Does dual citizenship protect a journalist in this situation?
No. Shihab-Eldin holds both US and Kuwaiti citizenship. In Kuwait, his Kuwaiti citizenship is the operative legal identity. US consular access for dual nationals is limited in countries where the person is also a citizen of that country. The US government can advocate diplomatically but cannot compel consular access or guarantee protection under Kuwaiti law.
What should a journalist do before traveling to a country with a volatile security environment?
Assess which accounts and devices link their identity to their location. Consider what their public posting history reveals about their physical presence in the country. Monitor the legal environment for emergency restrictions in the days before and during travel. Understand that the legal framework on the day they depart may not be the framework in place on the day they post.
For the full operational protocol, see our complete guide to digital security for journalists in 2026.

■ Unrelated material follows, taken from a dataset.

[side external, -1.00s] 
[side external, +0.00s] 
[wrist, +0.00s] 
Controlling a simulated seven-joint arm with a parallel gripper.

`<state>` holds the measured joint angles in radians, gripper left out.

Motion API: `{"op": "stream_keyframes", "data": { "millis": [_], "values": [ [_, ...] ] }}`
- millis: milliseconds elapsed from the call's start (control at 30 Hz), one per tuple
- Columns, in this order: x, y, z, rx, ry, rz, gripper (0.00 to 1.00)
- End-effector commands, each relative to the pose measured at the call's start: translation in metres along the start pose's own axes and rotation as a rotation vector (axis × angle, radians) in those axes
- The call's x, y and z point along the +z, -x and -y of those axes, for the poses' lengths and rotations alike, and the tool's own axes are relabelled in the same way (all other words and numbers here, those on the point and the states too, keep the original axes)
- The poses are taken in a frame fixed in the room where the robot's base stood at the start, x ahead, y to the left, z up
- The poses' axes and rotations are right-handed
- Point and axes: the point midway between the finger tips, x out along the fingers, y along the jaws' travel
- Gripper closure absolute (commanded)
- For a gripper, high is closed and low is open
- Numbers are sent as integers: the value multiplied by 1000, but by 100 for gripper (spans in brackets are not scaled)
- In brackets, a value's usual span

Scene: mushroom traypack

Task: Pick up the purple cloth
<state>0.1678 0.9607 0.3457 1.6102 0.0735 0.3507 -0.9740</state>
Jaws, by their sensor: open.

Can a journalist be charged retroactively in countries with rule-of-law protections?
Most jurisdictions with established rule-of-law frameworks prohibit retroactive criminal prosecution. The principle is codified in the European Convention on Human Rights and most modern constitutions. The Kuwait case operates under emergency executive decrees applied before the formal law was passed, then formalized after the fact. The legal framework matters less than what the executive authority does in real time. In jurisdictions where emergency powers can override standard procedure, the protection on paper is not the protection in practice.
He published verified, publicly available footage that CNN had already broadcast. He was arrested three days later. The law under which he will be tried was written twelve days after that. The content was not the variable that failed. The separation between his identity, his location, and his activity was.
There’s no perfect setup. Anyone selling you perfect is selling fear. The goal is simple: make yourself a harder target than the person next to you.